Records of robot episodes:
----
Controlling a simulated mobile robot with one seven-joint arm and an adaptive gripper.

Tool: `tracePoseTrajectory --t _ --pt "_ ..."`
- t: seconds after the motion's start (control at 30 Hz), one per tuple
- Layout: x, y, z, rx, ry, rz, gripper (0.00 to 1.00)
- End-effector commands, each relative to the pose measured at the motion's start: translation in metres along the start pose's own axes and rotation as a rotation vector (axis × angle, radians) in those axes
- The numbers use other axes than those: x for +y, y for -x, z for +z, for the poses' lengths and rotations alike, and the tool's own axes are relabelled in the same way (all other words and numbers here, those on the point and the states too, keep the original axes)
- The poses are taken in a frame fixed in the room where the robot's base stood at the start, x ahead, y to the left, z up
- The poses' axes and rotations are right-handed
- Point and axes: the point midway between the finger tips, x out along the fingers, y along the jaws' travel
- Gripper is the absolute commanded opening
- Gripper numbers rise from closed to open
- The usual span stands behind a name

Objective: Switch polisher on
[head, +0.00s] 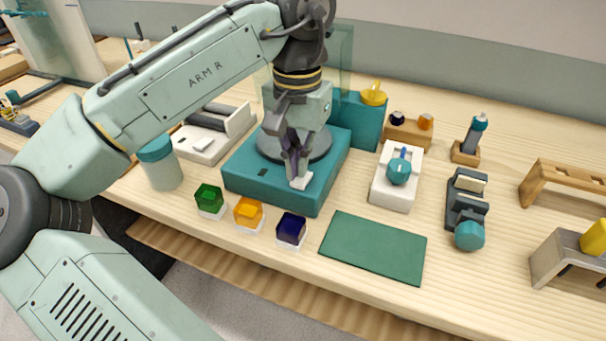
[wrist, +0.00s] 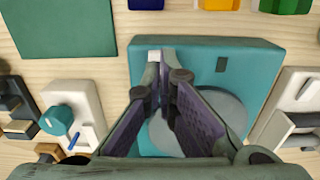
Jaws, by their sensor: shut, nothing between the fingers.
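The polisher is a teal box (head: 256,188) with a round grey disc (head: 324,142) on top, in the middle of the bench. It also shows in the wrist view (wrist: 260,62). A small white rocker-like piece (head: 301,182), which looks like its switch, is on the near right part of the top. In the wrist view the white piece (wrist: 154,55) is partly hidden by the fingertips. My gripper (head: 296,176) points down with its fingers together and empty, its tips at or just above the white piece. I cannot tell whether they touch. A dark slot (wrist: 221,64) is beside it.
Green (head: 210,197), amber (head: 248,211) and dark blue (head: 291,229) blocks stand in front of the polisher. A green mat (head: 374,248) lies at the right. A white device with a teal knob (head: 397,172) stands right of the polisher. A lidded jar (head: 160,168) stands left.

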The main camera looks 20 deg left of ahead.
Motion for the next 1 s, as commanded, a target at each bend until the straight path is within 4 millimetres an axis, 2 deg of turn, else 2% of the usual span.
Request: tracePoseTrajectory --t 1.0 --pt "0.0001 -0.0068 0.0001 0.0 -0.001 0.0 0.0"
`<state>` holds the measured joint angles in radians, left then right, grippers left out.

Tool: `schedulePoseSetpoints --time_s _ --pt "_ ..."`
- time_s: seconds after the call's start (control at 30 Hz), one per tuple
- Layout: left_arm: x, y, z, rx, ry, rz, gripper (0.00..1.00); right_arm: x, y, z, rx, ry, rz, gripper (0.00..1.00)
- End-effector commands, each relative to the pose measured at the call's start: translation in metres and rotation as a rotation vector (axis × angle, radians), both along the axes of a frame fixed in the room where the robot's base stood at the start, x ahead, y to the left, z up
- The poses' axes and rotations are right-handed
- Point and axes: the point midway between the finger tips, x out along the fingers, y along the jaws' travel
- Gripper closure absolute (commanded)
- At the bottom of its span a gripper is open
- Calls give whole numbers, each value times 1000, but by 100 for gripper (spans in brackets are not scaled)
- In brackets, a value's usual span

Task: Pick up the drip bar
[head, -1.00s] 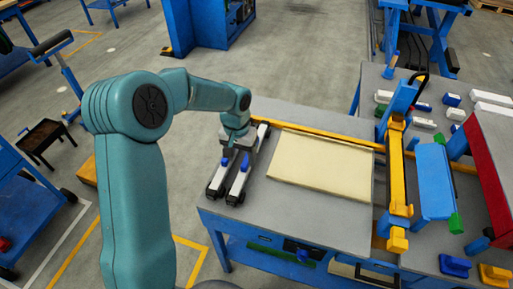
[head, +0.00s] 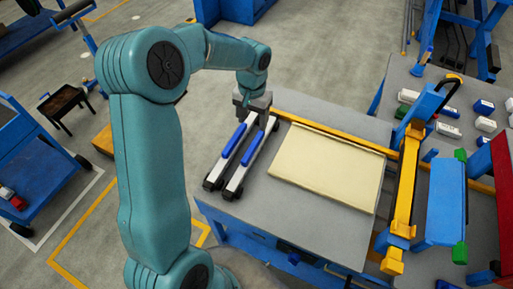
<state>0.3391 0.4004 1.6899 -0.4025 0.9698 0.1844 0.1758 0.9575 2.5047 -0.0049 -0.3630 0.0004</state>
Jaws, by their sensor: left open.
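I cannot tell for certain which thing is the drip bar. Two pale bars with blue grips and black ends (head: 238,172) lie side by side on the grey table (head: 300,225), left of the cream panel (head: 328,170). A long orange-yellow bar (head: 330,125) runs along the panel's far side. My left gripper (head: 254,108) is open and above the far end of the two pale bars. Its fingertips are small and partly hidden, and I cannot tell whether they touch anything. My right gripper is not in view.
A yellow upright guide (head: 405,190) and a blue block with green ends (head: 445,205) stand right of the panel. Small white and blue parts (head: 447,130) lie at the far right. The table's front strip is clear.

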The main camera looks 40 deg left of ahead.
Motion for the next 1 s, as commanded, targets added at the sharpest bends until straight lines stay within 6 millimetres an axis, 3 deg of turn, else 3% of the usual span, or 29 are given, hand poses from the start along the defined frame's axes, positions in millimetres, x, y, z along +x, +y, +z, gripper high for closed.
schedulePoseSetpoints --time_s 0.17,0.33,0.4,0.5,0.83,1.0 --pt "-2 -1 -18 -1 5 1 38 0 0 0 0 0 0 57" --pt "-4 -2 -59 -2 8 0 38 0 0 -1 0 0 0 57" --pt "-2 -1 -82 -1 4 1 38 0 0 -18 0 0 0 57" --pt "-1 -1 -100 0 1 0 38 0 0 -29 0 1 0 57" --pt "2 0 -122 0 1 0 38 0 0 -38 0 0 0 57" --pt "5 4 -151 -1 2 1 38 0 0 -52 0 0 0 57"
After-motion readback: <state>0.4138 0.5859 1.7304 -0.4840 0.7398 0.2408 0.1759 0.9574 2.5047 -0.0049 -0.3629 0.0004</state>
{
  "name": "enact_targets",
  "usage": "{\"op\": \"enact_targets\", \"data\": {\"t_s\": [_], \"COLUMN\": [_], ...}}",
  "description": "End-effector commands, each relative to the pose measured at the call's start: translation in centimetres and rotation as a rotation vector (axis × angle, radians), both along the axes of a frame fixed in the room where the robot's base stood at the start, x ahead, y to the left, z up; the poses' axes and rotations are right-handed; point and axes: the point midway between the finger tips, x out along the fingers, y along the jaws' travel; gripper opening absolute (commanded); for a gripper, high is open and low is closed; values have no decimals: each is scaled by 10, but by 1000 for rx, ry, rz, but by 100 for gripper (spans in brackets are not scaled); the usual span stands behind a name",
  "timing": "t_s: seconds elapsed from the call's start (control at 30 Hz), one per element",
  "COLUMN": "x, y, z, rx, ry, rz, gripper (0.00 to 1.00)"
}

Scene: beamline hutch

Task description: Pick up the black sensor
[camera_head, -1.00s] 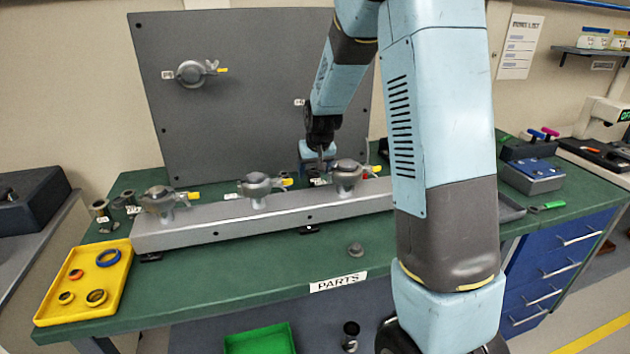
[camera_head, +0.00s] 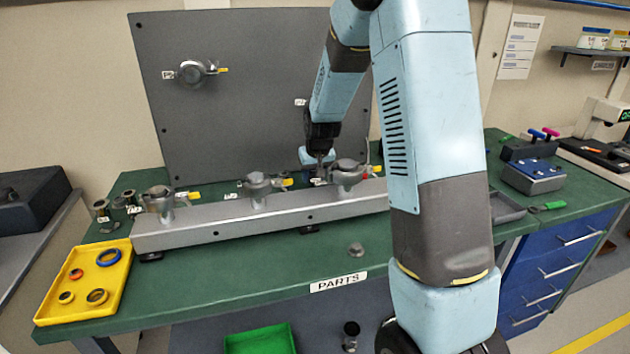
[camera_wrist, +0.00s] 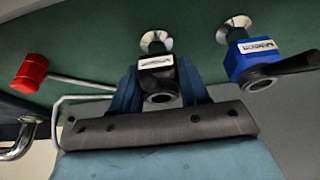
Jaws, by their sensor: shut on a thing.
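The black sensor (camera_wrist: 158,82) shows in the wrist view as a dark block with a white label and a round opening. It sits between the two blue fingers of my gripper (camera_wrist: 158,92), which are shut on it. A metal flange shows just beyond the sensor; I cannot tell whether the two touch. In the head view my gripper (camera_head: 318,160) is behind the grey rail, near its right-hand clamp, and the sensor is largely hidden there.
A blue sensor (camera_wrist: 255,62) with a black handle stands close to the right in the wrist view. A red-headed tool (camera_wrist: 30,73) lies left. The grey rail (camera_head: 230,222) with several clamps lies in front of my gripper. A yellow tray (camera_head: 60,310) is at the left.

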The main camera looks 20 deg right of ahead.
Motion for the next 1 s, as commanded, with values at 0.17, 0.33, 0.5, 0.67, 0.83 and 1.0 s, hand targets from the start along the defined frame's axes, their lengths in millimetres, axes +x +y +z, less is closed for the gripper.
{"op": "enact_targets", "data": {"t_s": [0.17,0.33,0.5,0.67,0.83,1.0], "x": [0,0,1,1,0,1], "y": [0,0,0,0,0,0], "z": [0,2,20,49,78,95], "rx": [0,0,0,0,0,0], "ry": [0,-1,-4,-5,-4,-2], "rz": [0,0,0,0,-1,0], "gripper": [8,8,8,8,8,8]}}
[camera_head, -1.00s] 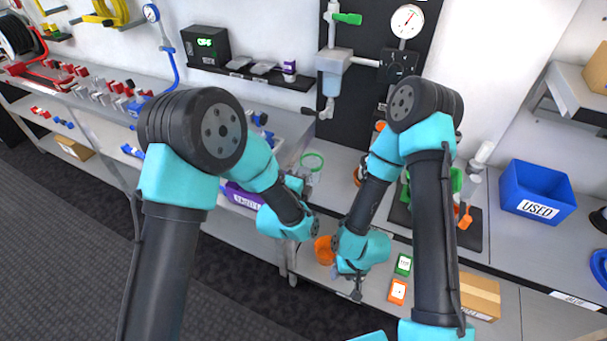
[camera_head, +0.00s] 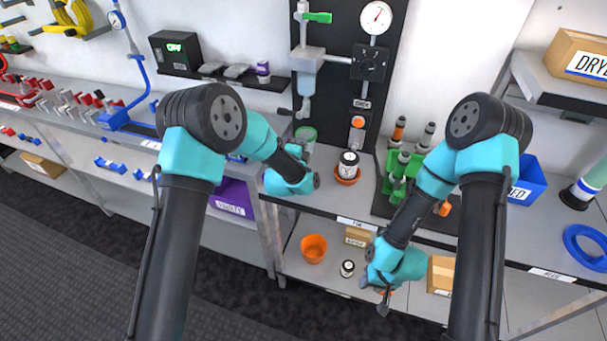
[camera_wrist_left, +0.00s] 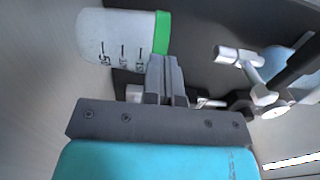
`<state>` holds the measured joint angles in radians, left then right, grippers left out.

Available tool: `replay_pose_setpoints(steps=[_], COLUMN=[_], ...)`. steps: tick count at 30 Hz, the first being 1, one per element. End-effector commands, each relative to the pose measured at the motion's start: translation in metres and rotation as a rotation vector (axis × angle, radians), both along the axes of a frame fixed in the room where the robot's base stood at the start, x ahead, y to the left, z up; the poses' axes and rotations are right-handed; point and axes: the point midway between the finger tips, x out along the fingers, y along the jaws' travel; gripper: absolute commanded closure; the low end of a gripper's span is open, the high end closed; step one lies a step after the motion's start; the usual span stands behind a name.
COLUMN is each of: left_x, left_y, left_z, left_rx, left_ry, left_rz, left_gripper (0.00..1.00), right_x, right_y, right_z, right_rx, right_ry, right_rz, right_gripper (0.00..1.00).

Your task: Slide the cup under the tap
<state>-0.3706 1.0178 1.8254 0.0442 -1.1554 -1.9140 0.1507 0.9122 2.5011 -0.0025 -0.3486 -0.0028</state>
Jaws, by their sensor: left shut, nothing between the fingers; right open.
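The cup (camera_head: 306,134), clear with a green rim, stands on the bench at the foot of the black panel. In the left wrist view it (camera_wrist_left: 115,38) shows large, with dark graduation marks. The tap's spout (camera_head: 303,106) hangs from the grey unit on the panel, just above the cup in the head view; exact alignment cannot be told. My left gripper (camera_head: 304,152) is shut and empty, right beside the cup; in the wrist view its fingers (camera_wrist_left: 165,66) reach the green rim, and contact is unclear. My right gripper (camera_head: 383,300) is open, low in front of the bench.
A black-and-white jar in an orange dish (camera_head: 347,168) stands right of the cup. A green rack (camera_head: 400,170) holds bottles further right. An orange bowl (camera_head: 314,248) and a small jar (camera_head: 347,268) are on the lower shelf. A blue bin (camera_head: 528,182) stands at right.

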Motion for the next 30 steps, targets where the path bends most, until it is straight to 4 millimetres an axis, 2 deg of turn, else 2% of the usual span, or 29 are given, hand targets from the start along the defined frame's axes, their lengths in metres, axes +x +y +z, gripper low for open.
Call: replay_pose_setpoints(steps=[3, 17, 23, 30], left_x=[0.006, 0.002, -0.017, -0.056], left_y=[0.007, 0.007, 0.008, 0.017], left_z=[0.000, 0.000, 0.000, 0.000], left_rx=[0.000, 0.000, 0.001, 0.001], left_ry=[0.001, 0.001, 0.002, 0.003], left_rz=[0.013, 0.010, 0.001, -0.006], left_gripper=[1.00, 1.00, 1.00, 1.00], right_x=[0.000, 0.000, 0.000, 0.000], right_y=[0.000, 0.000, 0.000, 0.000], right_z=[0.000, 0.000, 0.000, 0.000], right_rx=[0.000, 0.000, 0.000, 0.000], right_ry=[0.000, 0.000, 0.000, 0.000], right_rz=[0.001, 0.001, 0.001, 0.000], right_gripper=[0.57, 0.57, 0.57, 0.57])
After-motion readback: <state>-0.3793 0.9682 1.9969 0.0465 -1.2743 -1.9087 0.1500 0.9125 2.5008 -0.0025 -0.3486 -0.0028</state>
----
■ **What is needed**: Return exactly the lines that run from the top of the listing above to the line containing "- Layout: x, y, z, rx, ry, rz, gripper", please, keeping both end lines and leaving out everything else.

■ **Answer below**:
Controlling a simulated mobile robot with one seven-joint arm and an adaptive gripper.

Tool: `tracePoseTrajectory --t _ --pt "_ ..."`
- t: seconds after the motion's start (control at 30 Hz), one per tuple
- Layout: x, y, z, rx, ry, rz, gripper (0.00 to 1.00)

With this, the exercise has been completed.